Task requirements:
Return the data exactly, with all pictures removed.

Information provided:
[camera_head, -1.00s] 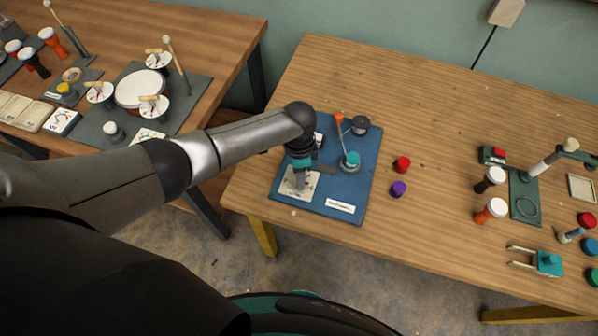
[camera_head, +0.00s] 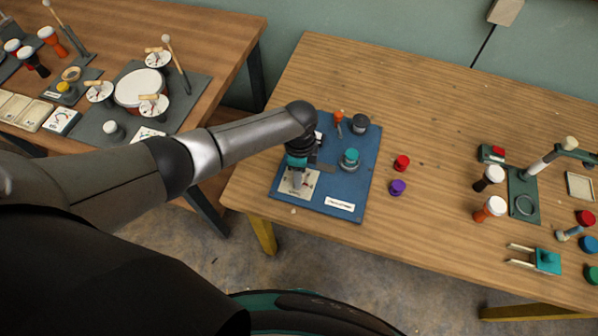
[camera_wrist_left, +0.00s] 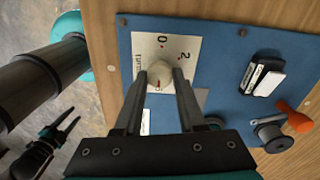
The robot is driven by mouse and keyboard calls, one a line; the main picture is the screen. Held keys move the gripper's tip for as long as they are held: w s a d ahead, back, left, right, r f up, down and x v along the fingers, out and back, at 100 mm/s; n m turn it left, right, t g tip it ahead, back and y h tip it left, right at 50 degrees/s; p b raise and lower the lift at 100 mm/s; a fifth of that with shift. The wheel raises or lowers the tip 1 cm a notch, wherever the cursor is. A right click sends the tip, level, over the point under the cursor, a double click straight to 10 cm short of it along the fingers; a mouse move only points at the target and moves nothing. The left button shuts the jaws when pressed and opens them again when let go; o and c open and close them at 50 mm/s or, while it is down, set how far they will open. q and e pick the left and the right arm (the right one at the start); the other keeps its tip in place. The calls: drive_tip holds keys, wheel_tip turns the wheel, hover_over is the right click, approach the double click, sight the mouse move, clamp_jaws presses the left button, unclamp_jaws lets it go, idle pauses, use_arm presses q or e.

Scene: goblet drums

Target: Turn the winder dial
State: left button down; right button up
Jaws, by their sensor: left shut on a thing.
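The winder dial (camera_wrist_left: 160,75) is a pale round knob on a white plate (camera_wrist_left: 181,46) printed with red marks and numbers. The plate (camera_head: 310,186) also shows at the front left of the blue board in the head view, where my gripper hides the knob. My left gripper (camera_head: 299,181) points down over the plate. In the left wrist view its two fingers (camera_wrist_left: 161,84) are closed on either side of the dial. My right gripper (camera_wrist_left: 65,131) shows small at the lower left of that view, fingers apart and empty, away from the board.
The blue board (camera_head: 345,190) also carries a teal-topped post (camera_head: 350,159), a dark spool (camera_head: 360,124) and an orange-ended handle (camera_head: 338,118). Red (camera_head: 402,162) and purple (camera_head: 398,187) pieces stand just right of it. Small drums stand further right. The table between is clear.

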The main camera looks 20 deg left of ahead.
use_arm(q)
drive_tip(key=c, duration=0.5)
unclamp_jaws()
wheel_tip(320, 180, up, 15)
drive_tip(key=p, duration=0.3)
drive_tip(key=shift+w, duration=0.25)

Answer to the problem:
[camera_head, -1.00s] 
[camera_head, +0.00s] 
[camera_wrist_left, +0.00s] 
The robot is driven by mouse and keyboard calls, one a line; the main picture is the screen. Held keys move the gripper's tip for as long as they are held: w s a d ahead, back, left, right, r f up, down and x v along the fingers, out and back, at 100 mm/s; n m turn it left, right, t g tip it ahead, back and y h tip it left, right at 50 degrees/s; p b raise and lower the lift at 100 mm/s; a fifth of that with shift. The wheel raises or lowers the tip 1 cm a notch, wherever the cursor is. A right click sends the tip, level, over the point under the cursor, a double click straight to 10 cm short of it along the fingers; a mouse move only points at the target and moves nothing. The left button shuts the jaws when pressed and opens them again when let go; o and c open and close them at 50 mm/s or, while it is down, set how far they will open. q and e pick the left and the right arm (the right one at the start); the other keeps its tip in place. The calls: drive_tip holds keys, wheel_tip turns the wheel, hover_over is the right click, approach the double click, sight the mouse move, clamp_jaws presses the left button, unclamp_jaws lets it go, idle pauses, use_arm presses q or e.

Scene: goblet drums

Target: Turn the winder dial
State: left button down; right button up
Jaws, by their sensor: left shut on a thing.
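The winder dial (camera_wrist_left: 160,75) is a pale round knob on a white plate (camera_wrist_left: 181,46) printed with red marks and numbers. The plate (camera_head: 310,186) also shows at the front left of the blue board in the head view, where my gripper hides the knob. My left gripper (camera_head: 299,181) points down over the plate. In the left wrist view its two fingers (camera_wrist_left: 161,84) are closed on either side of the dial. My right gripper (camera_wrist_left: 65,131) shows small at the lower left of that view, fingers apart and empty, away from the board.
The blue board (camera_head: 345,190) also carries a teal-topped post (camera_head: 350,159), a dark spool (camera_head: 360,124) and an orange-ended handle (camera_head: 338,118). Red (camera_head: 402,162) and purple (camera_head: 398,187) pieces stand just right of it. Small drums stand further right. The table between is clear.

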The main camera looks 20 deg left of ahead.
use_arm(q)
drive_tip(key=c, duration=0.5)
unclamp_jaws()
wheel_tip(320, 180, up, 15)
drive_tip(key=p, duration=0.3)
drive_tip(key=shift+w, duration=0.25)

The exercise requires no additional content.